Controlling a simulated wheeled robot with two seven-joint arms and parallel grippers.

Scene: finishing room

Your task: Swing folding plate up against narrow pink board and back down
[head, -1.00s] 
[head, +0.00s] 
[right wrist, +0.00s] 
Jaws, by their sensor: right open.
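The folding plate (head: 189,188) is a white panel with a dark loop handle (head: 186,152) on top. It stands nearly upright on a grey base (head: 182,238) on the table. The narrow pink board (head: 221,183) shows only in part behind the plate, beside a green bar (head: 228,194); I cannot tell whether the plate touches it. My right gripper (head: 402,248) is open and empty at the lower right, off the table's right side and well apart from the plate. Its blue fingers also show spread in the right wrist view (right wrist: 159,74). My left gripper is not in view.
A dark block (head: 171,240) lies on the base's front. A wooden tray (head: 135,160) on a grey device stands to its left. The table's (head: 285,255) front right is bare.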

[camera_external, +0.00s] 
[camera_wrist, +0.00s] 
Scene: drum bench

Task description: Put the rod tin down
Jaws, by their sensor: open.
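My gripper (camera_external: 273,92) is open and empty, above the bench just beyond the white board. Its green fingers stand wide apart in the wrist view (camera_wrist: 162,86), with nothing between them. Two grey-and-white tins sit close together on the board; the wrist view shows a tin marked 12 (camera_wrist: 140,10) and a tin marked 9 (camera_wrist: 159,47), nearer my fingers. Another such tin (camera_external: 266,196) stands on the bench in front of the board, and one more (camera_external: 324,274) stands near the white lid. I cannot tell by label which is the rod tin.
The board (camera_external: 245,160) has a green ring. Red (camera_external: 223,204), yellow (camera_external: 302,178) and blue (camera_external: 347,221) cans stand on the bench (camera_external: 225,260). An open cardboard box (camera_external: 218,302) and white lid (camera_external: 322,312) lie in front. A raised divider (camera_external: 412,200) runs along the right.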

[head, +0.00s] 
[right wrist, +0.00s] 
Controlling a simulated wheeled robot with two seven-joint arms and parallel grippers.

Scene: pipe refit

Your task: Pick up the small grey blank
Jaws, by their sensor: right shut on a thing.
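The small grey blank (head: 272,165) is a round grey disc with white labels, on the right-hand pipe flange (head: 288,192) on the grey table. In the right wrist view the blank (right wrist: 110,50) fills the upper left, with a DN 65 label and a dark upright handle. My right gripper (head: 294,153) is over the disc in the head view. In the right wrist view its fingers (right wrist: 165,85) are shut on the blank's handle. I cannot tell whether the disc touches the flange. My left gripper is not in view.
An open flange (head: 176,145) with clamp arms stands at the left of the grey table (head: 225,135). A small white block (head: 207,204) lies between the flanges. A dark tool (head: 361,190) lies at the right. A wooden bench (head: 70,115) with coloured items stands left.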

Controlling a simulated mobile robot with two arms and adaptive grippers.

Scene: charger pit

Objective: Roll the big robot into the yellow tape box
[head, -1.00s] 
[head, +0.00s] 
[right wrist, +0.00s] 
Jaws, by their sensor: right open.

▶ [PROBLEM]
Extract all of the data above without altering anything.

▶ [FINAL RESULT]
Controlling a simulated wheeled robot with two seven-joint arms and parallel grippers.

Scene: finishing room

Your task: Swing folding plate up against narrow pink board and back down
[head, -1.00s] 
[head, +0.00s] 
[right wrist, +0.00s] 
Jaws, by their sensor: right open.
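The folding plate (head: 189,188) is a white panel with a dark loop handle (head: 186,152) on top. It stands nearly upright on a grey base (head: 182,238) on the table. The narrow pink board (head: 221,183) shows only in part behind the plate, beside a green bar (head: 228,194); I cannot tell whether the plate touches it. My right gripper (head: 402,248) is open and empty at the lower right, off the table's right side and well apart from the plate. Its blue fingers also show spread in the right wrist view (right wrist: 159,74). My left gripper is not in view.
A dark block (head: 171,240) lies on the base's front. A wooden tray (head: 135,160) on a grey device stands to its left. The table's (head: 285,255) front right is bare.

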[camera_external, +0.00s] 
[camera_wrist, +0.00s] 
Scene: drum bench

Task description: Put the rod tin down
Jaws, by their sensor: open.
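My gripper (camera_external: 273,92) is open and empty, above the bench just beyond the white board. Its green fingers stand wide apart in the wrist view (camera_wrist: 162,86), with nothing between them. Two grey-and-white tins sit close together on the board; the wrist view shows a tin marked 12 (camera_wrist: 140,10) and a tin marked 9 (camera_wrist: 159,47), nearer my fingers. Another such tin (camera_external: 266,196) stands on the bench in front of the board, and one more (camera_external: 324,274) stands near the white lid. I cannot tell by label which is the rod tin.
The board (camera_external: 245,160) has a green ring. Red (camera_external: 223,204), yellow (camera_external: 302,178) and blue (camera_external: 347,221) cans stand on the bench (camera_external: 225,260). An open cardboard box (camera_external: 218,302) and white lid (camera_external: 322,312) lie in front. A raised divider (camera_external: 412,200) runs along the right.

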[head, +0.00s] 
[right wrist, +0.00s] 
Controlling a simulated wheeled robot with two seven-joint arms and parallel grippers.

Scene: pipe refit

Your task: Pick up the small grey blank
Jaws, by their sensor: right shut on a thing.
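The small grey blank (head: 272,165) is a round grey disc with white labels, on the right-hand pipe flange (head: 288,192) on the grey table. In the right wrist view the blank (right wrist: 110,50) fills the upper left, with a DN 65 label and a dark upright handle. My right gripper (head: 294,153) is over the disc in the head view. In the right wrist view its fingers (right wrist: 165,85) are shut on the blank's handle. I cannot tell whether the disc touches the flange. My left gripper is not in view.
An open flange (head: 176,145) with clamp arms stands at the left of the grey table (head: 225,135). A small white block (head: 207,204) lies between the flanges. A dark tool (head: 361,190) lies at the right. A wooden bench (head: 70,115) with coloured items stands left.

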Controlling a simulated mobile robot with two arms and adaptive grippers.

Scene: charger pit

Objective: Roll the big robot into the yellow tape box
[head, -1.00s] 
[head, +0.00s] 
[right wrist, +0.00s] 
Jaws, by their sensor: right open.

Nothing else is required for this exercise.